Evaluation of mitigation practices to reduce N2O and increase soil C; multi-model assessment in five croplands worldwide


Carozzi M Bellocchi G., Ehrhardt F., Brilli L., Bathia A., De Antoni Migliorati
M., Doltra J., Dorich C., Doro L., Fitton N., Grace P., Grant B., Giacomini S.,
Leonard J., Loubet B., Massad Raia S., Pattey E., Sharp J., Smith P., Smith W.,
Zhang Q., Recous S. 2020. Evaluation of mitigation practices to reduce N2O and increase soil C; multi-model assessment in five croplands worldwide. Proceedings of ICROPM 2020, Montpellier, France, Feb 3-5 2020, 547-548


Understanding the impacts of the agronomic practices on greenhouse gas (GHG) emissions and soil carbon (C) storage is a key aspect to counteract climate change, mitigate emissions and develop adaptation strategies. Modelling an uncertain future provides stakeholders with a range of potential outcomes to better lead decision making, facilitating the construction and analysis of future scenarios. Notwithstanding mitigation strategies to attenuate GHG emission as nitrous oxide (N2O) and increase soil C stock are well known, their inclusion in process-based models is still limited (Brilli et al., 2017), as well as an exhaustive evaluation based on a variety of model outputs (e.g. crop productivity).
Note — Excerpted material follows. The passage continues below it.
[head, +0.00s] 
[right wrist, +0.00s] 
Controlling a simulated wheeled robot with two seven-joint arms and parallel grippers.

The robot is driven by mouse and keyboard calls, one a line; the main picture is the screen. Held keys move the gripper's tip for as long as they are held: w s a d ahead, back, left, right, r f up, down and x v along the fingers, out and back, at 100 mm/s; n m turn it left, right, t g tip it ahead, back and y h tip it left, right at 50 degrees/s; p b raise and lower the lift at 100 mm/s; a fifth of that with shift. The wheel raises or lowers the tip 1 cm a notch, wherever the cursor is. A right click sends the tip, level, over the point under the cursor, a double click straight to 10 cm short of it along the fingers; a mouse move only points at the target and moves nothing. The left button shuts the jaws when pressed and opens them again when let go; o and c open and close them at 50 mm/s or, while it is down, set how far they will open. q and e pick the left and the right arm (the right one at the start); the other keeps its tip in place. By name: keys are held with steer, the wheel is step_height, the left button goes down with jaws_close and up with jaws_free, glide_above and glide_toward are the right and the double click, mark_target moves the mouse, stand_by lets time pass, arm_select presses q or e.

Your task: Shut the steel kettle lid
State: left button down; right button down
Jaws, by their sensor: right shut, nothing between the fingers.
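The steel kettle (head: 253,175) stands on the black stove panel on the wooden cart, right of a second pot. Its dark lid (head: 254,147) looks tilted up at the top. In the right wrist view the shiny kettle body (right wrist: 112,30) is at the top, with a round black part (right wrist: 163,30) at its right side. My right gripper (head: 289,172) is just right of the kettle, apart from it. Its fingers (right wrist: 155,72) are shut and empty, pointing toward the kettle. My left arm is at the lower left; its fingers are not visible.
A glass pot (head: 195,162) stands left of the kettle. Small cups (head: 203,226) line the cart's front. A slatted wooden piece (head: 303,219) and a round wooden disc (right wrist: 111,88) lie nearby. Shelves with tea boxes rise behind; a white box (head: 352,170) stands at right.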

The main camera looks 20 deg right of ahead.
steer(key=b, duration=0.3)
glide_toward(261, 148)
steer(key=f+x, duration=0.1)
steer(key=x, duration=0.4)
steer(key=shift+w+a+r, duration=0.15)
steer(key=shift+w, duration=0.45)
The objective of this work is to evaluate the response and uncertainties of predictions from an ensemble of crop
models, which were run with a set of management options recognized for GHG mitigation and soil C sequestration, i.e., nitrogen (N) fertilisation regimes, irrigation amount and the handling of crop residues. This work was carried out in the framework of the FACCE-JPI project CN-MIP (C and N Models Inter-comparison and Improvement to assess management options for GHG mitigation in agrosystems worldwide; Ehrhardt et al., 2018, Sándor et al.,2018). Results highlight that a reduction of fertilizer N input is accompanied by a more than proportional reduction of N2O emissions compared to a decline in biomass production: A fertilization at 20% of the maximum N dose for each crop and in each site is expected to reduce N2O emissions of about 25% (0.3 kg N2O-N ha-1 y-1), with a reduction of 6% of the aboveground biomass (AGB; 0.6 t DM ha-1 y-1). Furthermore, the effect of N dose reduction decreases by 25% and 30% nitrate leaching and ammonia emission, respectively. High irrigation volumes (up to +50% from the baseline) combined with high N rates increase N2O emissions by about 3% with respect to the baseline irrigation, accompanied by a 3% increase in AGB. Reducing both irrigation to -50% from the baseline and N to the lowest doses causes a reduction down to 60% in N2O emissions compared to the high N input and +50% of irrigation, with 18% reduction in AGB. A significant effect on N2O emissions and soil C stock was observed with crop residues management. Multi-model uncertainty varied with the output and generally increased with low N doses and high irrigation volumes.This work demonstrates the capability of multi-modelling assessment to quantify the impact of mitigation options on N2O emissions, crop production and soil C stocks, providing an estimate of the uncertainties associated with the ensemble modelling.